■ Exercise: List all lines in the material below that contain "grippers".

■ Robot control records:
--*--

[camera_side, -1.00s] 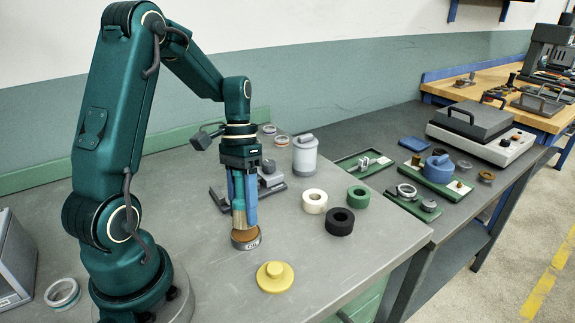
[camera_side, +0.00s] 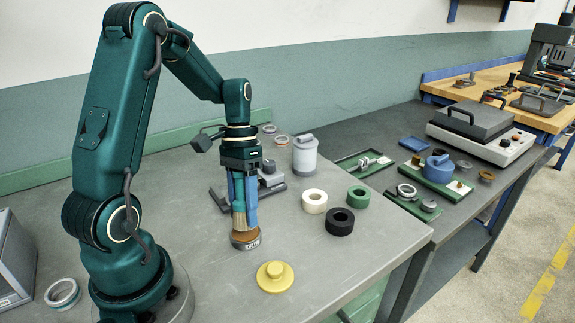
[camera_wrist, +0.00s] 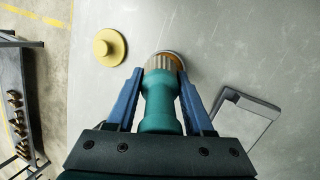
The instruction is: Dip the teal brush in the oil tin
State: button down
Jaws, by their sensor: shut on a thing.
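My gripper (camera_side: 244,205) is shut on the teal brush (camera_wrist: 160,105) and points down over the oil tin (camera_side: 246,241). In the wrist view the brush's teal handle sits between the two blue fingers, with its pale bristle end away from me. The oil tin is a low grey round tin with brown oil on top. The bristles are at the oil surface, seemingly in it; how deep they reach is hidden. In the wrist view only the tin's far rim (camera_wrist: 172,55) shows past the bristles.
A yellow lid-like disc with a knob (camera_side: 275,276) lies just in front of the tin. White (camera_side: 314,201), black (camera_side: 340,221) and green (camera_side: 358,196) rings lie to the right. A grey fixture (camera_side: 270,182) and a pale canister (camera_side: 305,156) stand behind. The front-right bench top is clear.

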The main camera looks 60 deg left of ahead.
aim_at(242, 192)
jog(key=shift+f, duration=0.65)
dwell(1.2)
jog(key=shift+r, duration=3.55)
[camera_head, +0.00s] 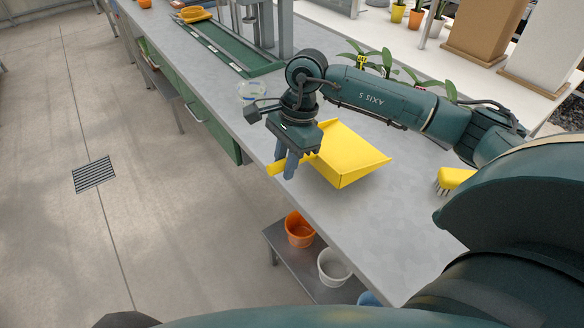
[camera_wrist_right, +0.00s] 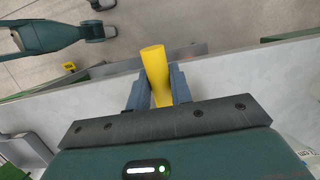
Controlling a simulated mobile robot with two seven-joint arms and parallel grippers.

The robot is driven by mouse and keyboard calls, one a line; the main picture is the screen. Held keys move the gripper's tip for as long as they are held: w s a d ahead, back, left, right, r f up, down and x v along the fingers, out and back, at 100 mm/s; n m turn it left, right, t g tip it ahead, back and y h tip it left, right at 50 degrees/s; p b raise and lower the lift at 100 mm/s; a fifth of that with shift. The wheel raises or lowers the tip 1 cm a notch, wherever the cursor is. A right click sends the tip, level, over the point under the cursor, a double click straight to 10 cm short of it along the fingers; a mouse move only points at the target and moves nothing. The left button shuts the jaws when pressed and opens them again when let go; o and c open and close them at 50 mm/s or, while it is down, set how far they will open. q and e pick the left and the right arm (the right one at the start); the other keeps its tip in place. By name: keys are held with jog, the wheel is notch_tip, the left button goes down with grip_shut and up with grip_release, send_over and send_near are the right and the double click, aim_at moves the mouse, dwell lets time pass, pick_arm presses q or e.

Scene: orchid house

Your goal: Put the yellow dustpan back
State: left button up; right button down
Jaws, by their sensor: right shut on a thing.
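The yellow dustpan (camera_head: 346,155) is over the grey bench near its front edge, with its pan to the right and its handle pointing left. My right gripper (camera_head: 286,168) is shut on the dustpan's handle. In the right wrist view the yellow handle (camera_wrist_right: 155,72) sits between the two fingers (camera_wrist_right: 156,88). I cannot tell whether the pan touches the bench top.
A yellow brush (camera_head: 453,180) lies on the bench at the right. Potted plants stand behind my right arm. A clear dish (camera_head: 252,91) is left of the gripper. Orange (camera_head: 299,229) and white (camera_head: 333,267) pots stand on a low shelf below. Bench space in front is clear.

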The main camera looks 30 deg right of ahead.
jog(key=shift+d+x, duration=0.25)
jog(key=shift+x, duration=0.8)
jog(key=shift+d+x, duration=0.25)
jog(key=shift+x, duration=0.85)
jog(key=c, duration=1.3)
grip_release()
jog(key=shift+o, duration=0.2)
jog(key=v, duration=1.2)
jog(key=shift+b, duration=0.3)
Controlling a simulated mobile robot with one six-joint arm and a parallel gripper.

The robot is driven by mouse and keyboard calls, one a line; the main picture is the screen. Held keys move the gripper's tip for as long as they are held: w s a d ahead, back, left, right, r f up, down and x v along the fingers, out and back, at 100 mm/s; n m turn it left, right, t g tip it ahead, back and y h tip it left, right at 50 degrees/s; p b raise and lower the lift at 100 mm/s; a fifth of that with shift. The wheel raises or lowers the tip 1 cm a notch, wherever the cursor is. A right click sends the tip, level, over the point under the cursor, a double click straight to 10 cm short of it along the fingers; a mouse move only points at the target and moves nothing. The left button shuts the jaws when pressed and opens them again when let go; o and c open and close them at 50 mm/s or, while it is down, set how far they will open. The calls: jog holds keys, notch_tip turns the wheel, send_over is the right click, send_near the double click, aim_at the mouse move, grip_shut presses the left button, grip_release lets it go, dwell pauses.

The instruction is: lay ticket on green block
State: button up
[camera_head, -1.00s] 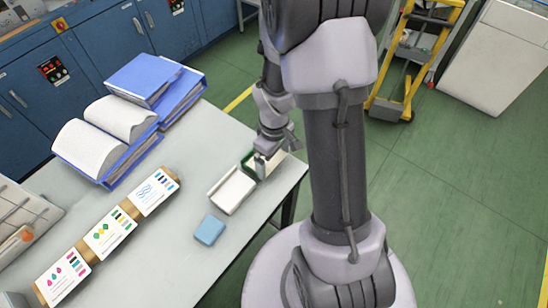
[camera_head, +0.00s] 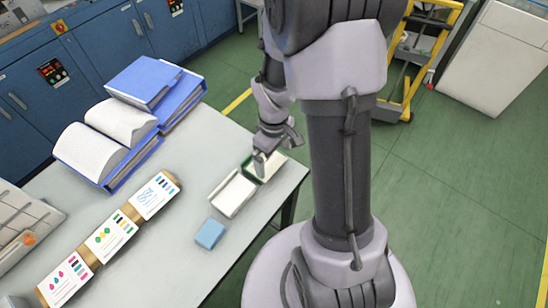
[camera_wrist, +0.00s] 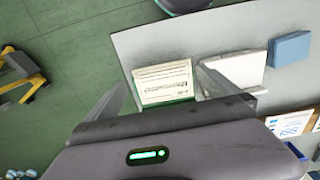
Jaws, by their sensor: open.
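The ticket (camera_wrist: 163,80) is a pale printed rectangle in the wrist view. It lies over a green block (camera_wrist: 167,103), whose green edge shows at the near side. In the head view the green block (camera_head: 249,168) is at the table's right edge, partly behind my gripper (camera_head: 261,160). My gripper (camera_wrist: 161,78) is open in the wrist view, one finger on each side of the ticket. The ticket appears to rest flat on the block; I cannot tell whether the fingers touch it.
A white tray-like piece (camera_head: 232,194) stands beside the green block, and a blue block (camera_head: 209,233) stands nearer. Printed cards (camera_head: 112,235) and blue binders (camera_head: 160,85) lie to the left. The grey table (camera_head: 180,240) has bare room around the blue block.

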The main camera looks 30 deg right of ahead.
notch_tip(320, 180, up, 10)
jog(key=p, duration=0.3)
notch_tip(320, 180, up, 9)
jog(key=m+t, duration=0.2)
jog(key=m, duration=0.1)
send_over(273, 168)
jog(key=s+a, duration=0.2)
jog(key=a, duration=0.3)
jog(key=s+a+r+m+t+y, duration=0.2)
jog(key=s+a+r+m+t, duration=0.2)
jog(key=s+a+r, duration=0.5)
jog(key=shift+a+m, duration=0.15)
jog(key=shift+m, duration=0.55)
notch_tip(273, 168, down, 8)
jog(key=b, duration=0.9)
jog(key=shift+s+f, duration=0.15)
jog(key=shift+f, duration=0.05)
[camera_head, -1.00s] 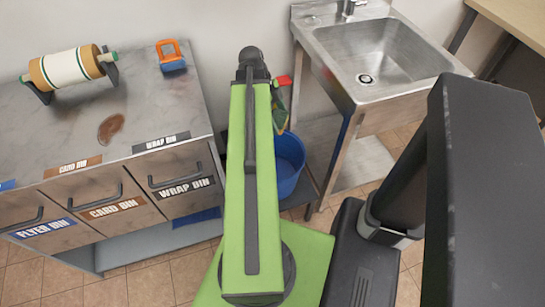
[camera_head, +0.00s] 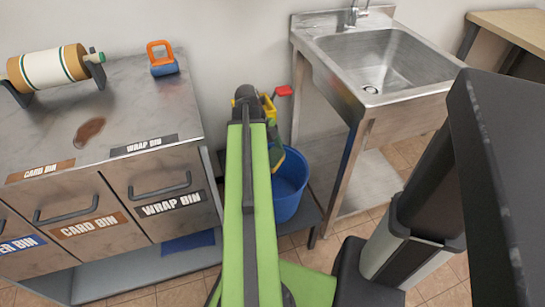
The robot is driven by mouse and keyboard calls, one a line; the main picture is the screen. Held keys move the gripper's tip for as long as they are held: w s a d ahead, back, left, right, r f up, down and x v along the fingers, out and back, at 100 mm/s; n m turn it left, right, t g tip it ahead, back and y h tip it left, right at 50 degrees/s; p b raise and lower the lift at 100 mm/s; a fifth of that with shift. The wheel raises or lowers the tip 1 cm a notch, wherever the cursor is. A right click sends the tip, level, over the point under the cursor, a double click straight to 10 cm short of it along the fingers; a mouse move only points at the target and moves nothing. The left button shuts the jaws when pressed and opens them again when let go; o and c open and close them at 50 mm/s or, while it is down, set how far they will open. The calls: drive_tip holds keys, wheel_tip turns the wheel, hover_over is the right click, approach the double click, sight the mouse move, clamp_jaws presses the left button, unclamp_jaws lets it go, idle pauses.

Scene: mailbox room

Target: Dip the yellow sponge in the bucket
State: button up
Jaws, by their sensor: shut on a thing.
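The blue bucket (camera_head: 291,190) stands on the low grey shelf between the bin cabinet and the sink, partly hidden behind my green arm. My gripper (camera_head: 262,104) is at the far end of the arm, above and behind the bucket; its fingers are mostly hidden by the dark wrist. A yellow piece (camera_head: 268,107) shows beside the wrist, which looks like the yellow sponge in my jaws, though it is small and partly covered. It is apart from the bucket's rim in the picture.
A green and yellow item (camera_head: 276,156) with a red part (camera_head: 284,91) above it shows near the bucket. The steel sink (camera_head: 375,62) stands right, the bin cabinet (camera_head: 150,168) left. An orange-handled blue item (camera_head: 163,58) and a paper roll (camera_head: 45,66) are on its top.

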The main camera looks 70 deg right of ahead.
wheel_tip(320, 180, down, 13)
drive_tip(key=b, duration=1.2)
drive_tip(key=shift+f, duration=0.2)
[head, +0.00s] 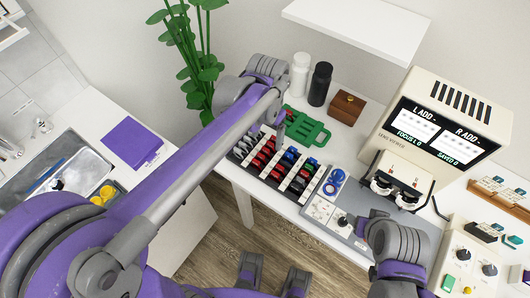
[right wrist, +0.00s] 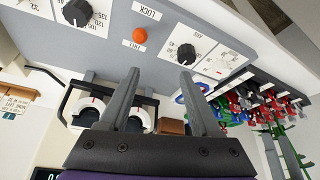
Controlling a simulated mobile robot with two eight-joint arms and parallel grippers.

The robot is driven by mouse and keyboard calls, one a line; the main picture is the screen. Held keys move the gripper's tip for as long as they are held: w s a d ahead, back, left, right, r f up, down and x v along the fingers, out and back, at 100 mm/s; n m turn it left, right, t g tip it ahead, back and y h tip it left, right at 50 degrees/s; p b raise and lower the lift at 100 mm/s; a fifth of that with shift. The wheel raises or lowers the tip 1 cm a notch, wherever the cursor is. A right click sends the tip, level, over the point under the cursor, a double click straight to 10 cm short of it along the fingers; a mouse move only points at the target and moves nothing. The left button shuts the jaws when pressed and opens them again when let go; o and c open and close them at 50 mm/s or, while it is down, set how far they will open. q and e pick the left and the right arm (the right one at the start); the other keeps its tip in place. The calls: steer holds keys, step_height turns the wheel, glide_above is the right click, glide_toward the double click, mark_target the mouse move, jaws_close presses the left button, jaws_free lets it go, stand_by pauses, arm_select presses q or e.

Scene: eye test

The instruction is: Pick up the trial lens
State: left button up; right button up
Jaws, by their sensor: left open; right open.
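Several trial lenses with red, black, blue and green grips stand in rows in a lens rack (head: 259,180) at the table's front edge; one red-gripped lens (head: 263,154) is near its middle. Two blue rings (head: 335,181) lie just right of the rack. My left gripper (head: 281,127) is open above the rack's back edge, small and partly hidden by its arm. My right gripper (right wrist: 159,72) is open and empty, right of the rack and rings. The red and green grips (right wrist: 262,105) also show at the right of the right wrist view. Which lens is meant cannot be told.
A green holder (head: 309,133), a white bottle (head: 300,74), a black bottle (head: 320,84) and a wooden box (head: 347,107) stand behind the rack. A lens viewer (head: 437,115) stands at right. A grey panel with knobs (head: 322,211) lies right of the rack.

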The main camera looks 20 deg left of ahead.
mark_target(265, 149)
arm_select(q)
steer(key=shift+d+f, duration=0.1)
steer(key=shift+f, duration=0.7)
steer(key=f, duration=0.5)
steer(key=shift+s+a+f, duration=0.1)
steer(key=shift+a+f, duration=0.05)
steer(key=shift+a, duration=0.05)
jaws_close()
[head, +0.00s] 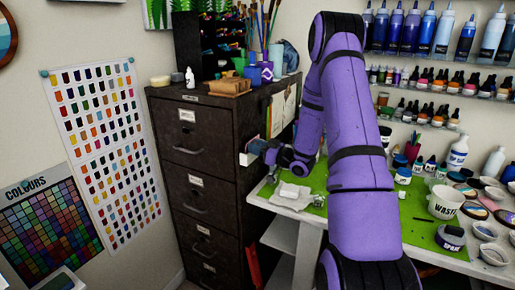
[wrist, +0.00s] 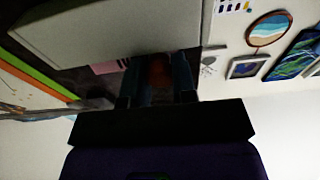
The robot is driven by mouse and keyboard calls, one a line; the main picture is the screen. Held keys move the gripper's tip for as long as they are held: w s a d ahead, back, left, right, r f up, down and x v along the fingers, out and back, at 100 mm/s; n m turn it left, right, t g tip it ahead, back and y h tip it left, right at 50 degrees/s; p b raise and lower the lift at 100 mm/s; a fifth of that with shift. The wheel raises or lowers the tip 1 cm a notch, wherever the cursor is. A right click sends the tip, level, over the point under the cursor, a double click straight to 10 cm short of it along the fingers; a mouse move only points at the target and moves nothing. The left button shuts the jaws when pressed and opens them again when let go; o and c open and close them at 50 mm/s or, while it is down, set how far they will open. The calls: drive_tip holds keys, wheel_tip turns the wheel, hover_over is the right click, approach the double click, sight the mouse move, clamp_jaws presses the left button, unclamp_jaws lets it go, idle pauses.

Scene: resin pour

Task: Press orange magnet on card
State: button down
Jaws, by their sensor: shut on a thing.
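My gripper (head: 259,147) is beside the right-hand side of the dark filing cabinet, at the end of my purple arm. In the wrist view my gripper (wrist: 158,82) is shut on a dim, brownish-orange thing, apparently the orange magnet (wrist: 158,72). In the head view I cannot make out the magnet. A small pinkish card (wrist: 108,67) shows on the dark surface beyond the fingers in the wrist view. I cannot tell whether the magnet touches it. A large pale block (wrist: 110,28) hides much of the area past the fingers.
The filing cabinet (head: 198,190) carries papers (head: 283,110) on its side and wooden trays (head: 230,87) and brush pots on top. The green-topped bench (head: 405,235) is crowded with cups, including a waste cup (head: 444,202). A small white box (head: 248,158) is close to my gripper.

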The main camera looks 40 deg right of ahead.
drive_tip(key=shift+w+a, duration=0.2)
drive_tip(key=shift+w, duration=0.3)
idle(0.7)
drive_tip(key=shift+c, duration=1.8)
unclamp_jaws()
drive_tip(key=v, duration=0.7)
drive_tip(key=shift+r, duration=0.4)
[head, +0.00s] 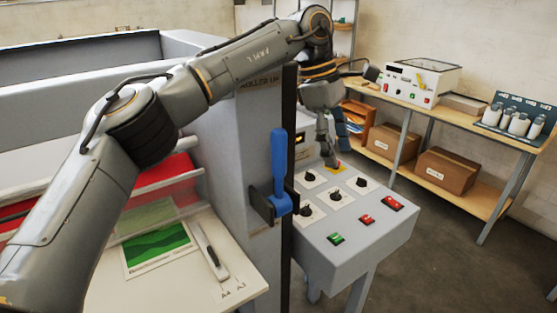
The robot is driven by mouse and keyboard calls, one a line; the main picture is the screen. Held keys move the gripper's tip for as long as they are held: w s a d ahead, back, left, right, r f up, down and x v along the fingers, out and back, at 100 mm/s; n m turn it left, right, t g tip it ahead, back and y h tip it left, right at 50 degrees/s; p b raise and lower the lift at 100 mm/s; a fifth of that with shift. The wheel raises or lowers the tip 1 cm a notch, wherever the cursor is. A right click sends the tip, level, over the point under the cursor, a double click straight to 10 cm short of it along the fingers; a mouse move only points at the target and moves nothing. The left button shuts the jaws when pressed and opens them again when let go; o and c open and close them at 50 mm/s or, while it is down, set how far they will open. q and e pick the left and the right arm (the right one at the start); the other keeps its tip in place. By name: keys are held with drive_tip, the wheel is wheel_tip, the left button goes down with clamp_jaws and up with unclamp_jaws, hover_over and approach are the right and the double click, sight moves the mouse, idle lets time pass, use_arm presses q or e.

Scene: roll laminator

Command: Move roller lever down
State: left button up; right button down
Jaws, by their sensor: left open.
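The blue roller lever (279,158) stands upright on a dark bracket on the side of the grey laminator housing (235,150). A label reading "ROLLER UP" (258,82) is above it, partly covered by my left arm. My left gripper (334,152) is open and points down over the far part of the control panel, to the right of the lever and apart from it. It holds nothing that I can see. My right gripper is out of view.
The control panel (385,235) has several black knobs, red and green switches, and a yellow piece beside my left gripper. A paper trimmer (210,250) and green print (155,250) lie at left. A wooden bench (470,115) with bottles and boxes stands behind.

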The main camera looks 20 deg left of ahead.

--*--

■ Full output:
Controlling a simulated mobile robot with two seven-joint arms and parallel grippers.
Controlling a simulated mobile robot with two eight-joint arms and parallel grippers.

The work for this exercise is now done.